News | July 14, 2023

John Adams' Unpublished Marriage Advice Sells for $40,000

Raab Collection

The Friendship Album which includes Adams' advice

The Raab Collection has announced the discovery and sale of a previously unknown,  early 19th-century autograph or 'friendship' album bearing marriage advice from former president and founding father John Adams to a young woman. In 1824, John Adams’ advice was  simple: Remember where you came from.

The volume belonged to Adams’ neighbor, Ellen Maria Brackett, and was handed down through her Massachusetts family continuously before its acquisition this year by Raab. It sold for $40,000 and had not been publicly offered for sale before. Its contents were unknown until now.

“What makes this so remarkable,” said Nathan Raab, principal at The Raab Collection and author of The Hunt for History (Scribner, 2020), “is that the Adams note is just one of many pages, each documenting a friend or family sentiment to this young woman during milestones in her life. You get a glimpse into the life of a woman like her at the start of our nation.”

The autograph found within the Brackett album is the earliest presidential signature in an album that public records show having reached the market. According to the Adams Papers at the Massachusetts Historical Society, only one other example of Adams’ autograph in a similar volume survives, and that is in an institutional collection. 

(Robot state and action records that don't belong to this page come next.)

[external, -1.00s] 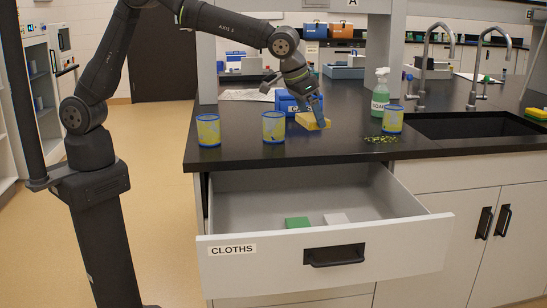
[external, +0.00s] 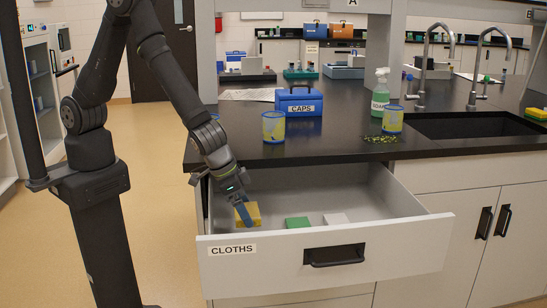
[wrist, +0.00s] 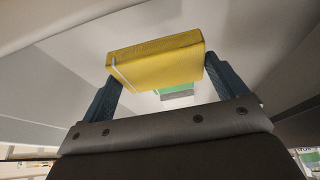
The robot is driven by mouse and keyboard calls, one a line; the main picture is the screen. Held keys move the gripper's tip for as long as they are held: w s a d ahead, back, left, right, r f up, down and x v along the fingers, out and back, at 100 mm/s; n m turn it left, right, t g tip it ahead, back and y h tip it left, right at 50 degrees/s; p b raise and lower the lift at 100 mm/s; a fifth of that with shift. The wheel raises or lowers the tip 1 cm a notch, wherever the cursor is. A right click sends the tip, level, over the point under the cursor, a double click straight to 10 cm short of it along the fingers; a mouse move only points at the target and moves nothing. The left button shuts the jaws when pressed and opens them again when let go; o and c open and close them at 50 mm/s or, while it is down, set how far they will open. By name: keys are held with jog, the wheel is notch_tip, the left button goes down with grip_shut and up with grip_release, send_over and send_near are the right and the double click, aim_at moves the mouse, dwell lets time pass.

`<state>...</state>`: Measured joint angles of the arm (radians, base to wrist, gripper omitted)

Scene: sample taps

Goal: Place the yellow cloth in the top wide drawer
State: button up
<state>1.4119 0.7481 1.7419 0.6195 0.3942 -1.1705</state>
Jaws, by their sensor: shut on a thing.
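The yellow cloth (external: 248,213) is a folded block inside the left part of the open top wide drawer (external: 410,255), labelled CLOTHS. My gripper (external: 242,212) reaches down into the drawer and is shut on the cloth. In the wrist view, the yellow cloth (wrist: 160,62) sits between the two blue fingers of my gripper (wrist: 168,85). I cannot tell whether the cloth touches the drawer floor. A green cloth (external: 297,222) and a white cloth (external: 336,218) lie in the drawer to the right. The green cloth also shows in the wrist view (wrist: 176,89).
On the black counter (external: 340,148) stand a blue CAPS box (external: 299,104), yellow-and-blue cups (external: 273,127), (external: 393,120), and a green soap bottle (external: 381,95). Small debris lies near the right cup. A sink (external: 470,125) is at right. The drawer's rear middle is clear.

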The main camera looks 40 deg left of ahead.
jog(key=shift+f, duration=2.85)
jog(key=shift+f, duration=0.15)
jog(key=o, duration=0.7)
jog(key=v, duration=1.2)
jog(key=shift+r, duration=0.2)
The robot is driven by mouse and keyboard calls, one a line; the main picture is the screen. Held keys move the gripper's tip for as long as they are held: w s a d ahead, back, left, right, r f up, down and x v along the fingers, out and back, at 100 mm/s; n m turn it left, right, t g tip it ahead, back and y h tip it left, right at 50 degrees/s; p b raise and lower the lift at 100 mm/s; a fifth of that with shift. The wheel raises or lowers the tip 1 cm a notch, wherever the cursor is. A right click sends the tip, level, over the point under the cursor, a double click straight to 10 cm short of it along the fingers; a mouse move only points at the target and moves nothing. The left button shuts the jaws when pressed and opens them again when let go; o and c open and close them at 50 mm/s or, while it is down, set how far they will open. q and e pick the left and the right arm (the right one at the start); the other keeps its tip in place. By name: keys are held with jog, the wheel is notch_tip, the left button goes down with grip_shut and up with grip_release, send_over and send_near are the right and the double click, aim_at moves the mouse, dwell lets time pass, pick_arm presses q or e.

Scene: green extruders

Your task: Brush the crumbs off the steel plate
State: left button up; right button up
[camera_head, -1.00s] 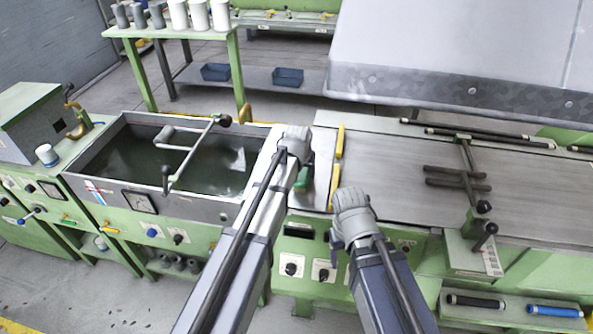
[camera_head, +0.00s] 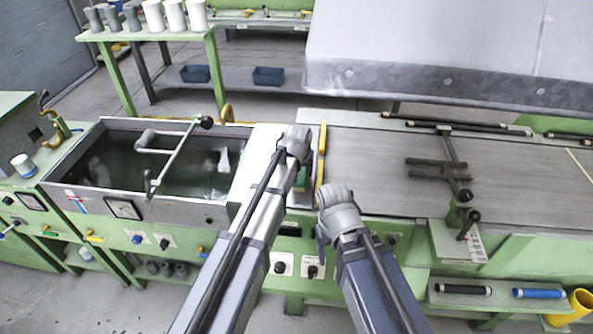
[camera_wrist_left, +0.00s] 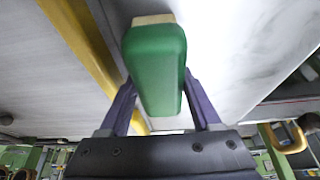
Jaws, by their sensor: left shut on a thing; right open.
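The steel plate (camera_head: 262,141) is the bright flat strip between the water tank and the long bed; it also shows in the left wrist view (camera_wrist_left: 245,60). My left gripper (camera_head: 299,168) is over the plate's right part. It is shut on a green brush (camera_head: 303,181), whose cream underside edge shows in the left wrist view, with the green body (camera_wrist_left: 157,65) between the two fingers. Whether the brush touches the plate I cannot tell. I cannot make out crumbs. My right gripper (camera_head: 325,228) is open and empty, lower right of the left one, near the machine's front edge; its fingertips are partly hidden.
The tank (camera_head: 100,165) with dark water and a bent bar lies left of the plate. A yellow bar (camera_head: 321,140) separates the plate from the long grey bed (camera_head: 370,165) on the right. A dark-handled frame (camera_head: 455,165) stands over the bed. A white cup (camera_head: 24,165) is far left.

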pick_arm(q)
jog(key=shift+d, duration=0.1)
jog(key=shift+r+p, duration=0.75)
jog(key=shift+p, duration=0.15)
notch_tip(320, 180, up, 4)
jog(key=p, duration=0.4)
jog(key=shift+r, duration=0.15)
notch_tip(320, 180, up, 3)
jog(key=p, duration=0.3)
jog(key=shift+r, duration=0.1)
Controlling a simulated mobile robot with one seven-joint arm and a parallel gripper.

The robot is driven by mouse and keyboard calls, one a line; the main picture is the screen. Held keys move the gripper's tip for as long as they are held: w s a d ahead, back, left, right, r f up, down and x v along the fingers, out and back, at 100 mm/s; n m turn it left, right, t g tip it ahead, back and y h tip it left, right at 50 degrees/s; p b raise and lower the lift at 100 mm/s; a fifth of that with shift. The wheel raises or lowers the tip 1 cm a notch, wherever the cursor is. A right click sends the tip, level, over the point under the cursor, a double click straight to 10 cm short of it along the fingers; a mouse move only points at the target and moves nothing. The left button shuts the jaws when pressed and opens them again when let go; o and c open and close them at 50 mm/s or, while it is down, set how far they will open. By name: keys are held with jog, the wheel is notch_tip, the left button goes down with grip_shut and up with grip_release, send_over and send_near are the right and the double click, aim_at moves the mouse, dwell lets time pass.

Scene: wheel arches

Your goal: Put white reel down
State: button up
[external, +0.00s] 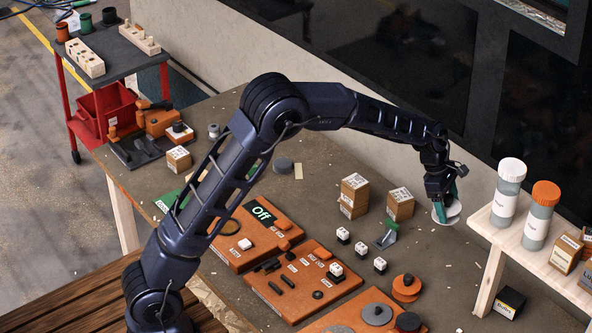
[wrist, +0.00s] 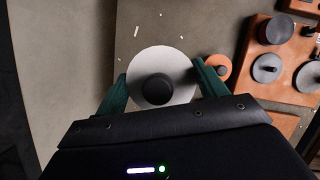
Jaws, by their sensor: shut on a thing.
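The white reel (external: 450,217) is a pale disc under my gripper (external: 446,202), at the right part of the brown bench. In the wrist view, the white reel (wrist: 160,58) has a dark round hub and sits between the two green fingers of my gripper (wrist: 158,80). The fingers are shut on its opposite sides. The reel lies roughly flat, over or on bare bench top. I cannot tell whether it touches the bench.
A pale wooden shelf (external: 486,226) with white-capped and orange-capped jars stands just right of the reel. Cardboard boxes (external: 400,203) stand to its left. An orange reel (external: 405,287) and orange panels (external: 302,281) lie nearer the front. Bare bench surrounds the reel.

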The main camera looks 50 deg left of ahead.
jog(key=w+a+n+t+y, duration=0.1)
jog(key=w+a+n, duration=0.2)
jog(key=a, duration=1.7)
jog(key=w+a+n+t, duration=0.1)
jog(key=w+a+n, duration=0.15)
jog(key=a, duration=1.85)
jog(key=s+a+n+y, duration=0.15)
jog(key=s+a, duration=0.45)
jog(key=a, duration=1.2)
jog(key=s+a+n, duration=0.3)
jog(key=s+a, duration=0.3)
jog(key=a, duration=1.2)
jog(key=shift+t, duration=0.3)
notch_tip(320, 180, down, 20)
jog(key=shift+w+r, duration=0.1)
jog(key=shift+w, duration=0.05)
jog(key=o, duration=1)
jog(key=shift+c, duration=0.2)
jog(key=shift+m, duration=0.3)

By the time the fashion for autograph albums took hold, Adams was too old to oblige requests; this one likely exists only because of their neighborly connection. The Brackett family were neighbors of the Adamses in Quincy, Massachusetts. Following a fad of the day to keep a friendship album, Ellen began hers in 1823. Over the next two years, she filled it with signed poems, quotes, and brief expressions penned by friends and family as she prepared to marry and relocate to Philadelphia. 

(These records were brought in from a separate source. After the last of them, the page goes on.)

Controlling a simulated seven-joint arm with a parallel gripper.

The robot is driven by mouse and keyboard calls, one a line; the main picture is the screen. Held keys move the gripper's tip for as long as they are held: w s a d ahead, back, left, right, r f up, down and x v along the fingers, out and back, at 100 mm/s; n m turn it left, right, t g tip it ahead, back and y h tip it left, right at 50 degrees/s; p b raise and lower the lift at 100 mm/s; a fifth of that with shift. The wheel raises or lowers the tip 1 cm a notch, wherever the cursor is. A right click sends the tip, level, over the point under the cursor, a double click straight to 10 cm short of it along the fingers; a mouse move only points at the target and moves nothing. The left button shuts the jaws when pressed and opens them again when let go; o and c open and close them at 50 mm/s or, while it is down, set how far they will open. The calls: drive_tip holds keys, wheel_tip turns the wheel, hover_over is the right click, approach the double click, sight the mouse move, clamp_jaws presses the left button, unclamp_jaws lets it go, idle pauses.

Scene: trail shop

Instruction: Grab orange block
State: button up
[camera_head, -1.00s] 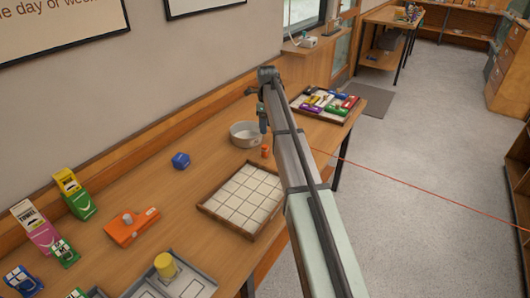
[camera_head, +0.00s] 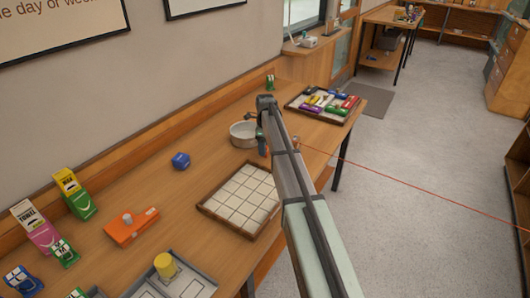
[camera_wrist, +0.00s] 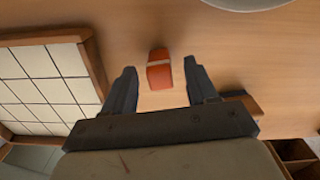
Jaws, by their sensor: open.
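A small orange block (camera_wrist: 159,72) stands on the wooden table in the wrist view. My gripper (camera_wrist: 160,67) is open and empty, with one finger on each side of the block and a gap on both sides. The block's top edge reaches about level with the fingertips in that picture. In the head view my gripper (camera_head: 262,146) is low over the table beside the white bowl, and my arm hides the small block.
The white bowl (camera_head: 243,134) is close to my gripper; its rim shows in the wrist view (camera_wrist: 250,3). A wood-framed tiled tray (camera_head: 240,200) lies in front. A tray of coloured items (camera_head: 323,104) is farther back. A blue block (camera_head: 180,160) sits on open table at left.

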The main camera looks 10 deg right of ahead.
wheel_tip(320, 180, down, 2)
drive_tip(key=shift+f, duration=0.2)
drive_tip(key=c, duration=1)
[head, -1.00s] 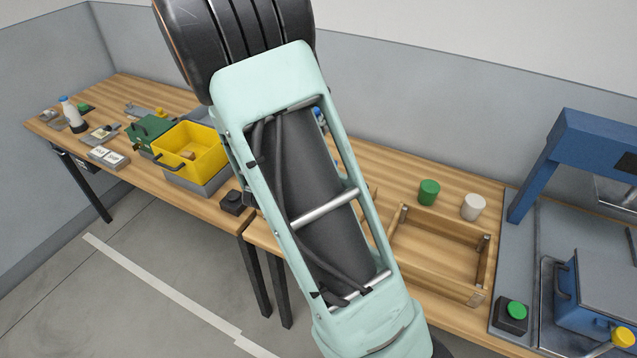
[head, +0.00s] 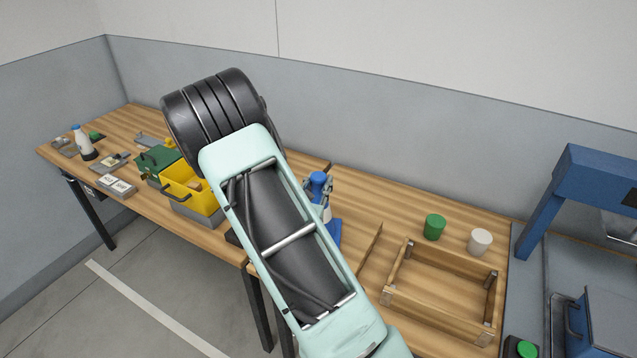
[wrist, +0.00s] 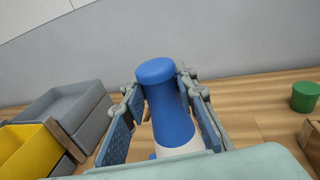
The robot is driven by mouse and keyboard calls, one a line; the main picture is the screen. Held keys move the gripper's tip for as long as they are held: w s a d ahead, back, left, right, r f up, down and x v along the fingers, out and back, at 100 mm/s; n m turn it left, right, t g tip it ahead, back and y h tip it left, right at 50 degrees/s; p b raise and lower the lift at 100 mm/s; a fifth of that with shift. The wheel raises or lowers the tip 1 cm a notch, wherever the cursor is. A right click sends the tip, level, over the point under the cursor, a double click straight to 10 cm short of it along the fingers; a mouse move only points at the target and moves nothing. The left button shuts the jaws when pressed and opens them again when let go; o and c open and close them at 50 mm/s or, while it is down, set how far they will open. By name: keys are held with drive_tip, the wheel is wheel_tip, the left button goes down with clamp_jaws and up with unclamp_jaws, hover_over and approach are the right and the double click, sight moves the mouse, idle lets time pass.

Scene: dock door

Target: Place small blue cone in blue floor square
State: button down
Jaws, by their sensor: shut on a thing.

On December 14, 1824, Ellen approached John Adams, who offered this message: 

Descended as you are from one of the most ancient and respectable inhabitants of the town of Braintree, and having past your life in that part of it now called Quincy, where you acquired your amiable accomplishments, I hope you will carry with you wherever you go an affectionate remembrance of the place of your birth, and the worthy character of your fellow citizens. I rejoice at your prospect of an intimate connection with the family of my excellent friend Judge Peters, and his excellent lady Miss Robinson, both of whom I shall remember with affectionate respect as long as I live. With my most sincere wishes that you may be attended with every prosperity through life...

The former president was 88 when he signed this, and at that point in his life no longer hand-wrote his correspondence. His granddaughter typically wrote the texts of the letters as he dictated, and then he signed them himself. That is apparently the case here.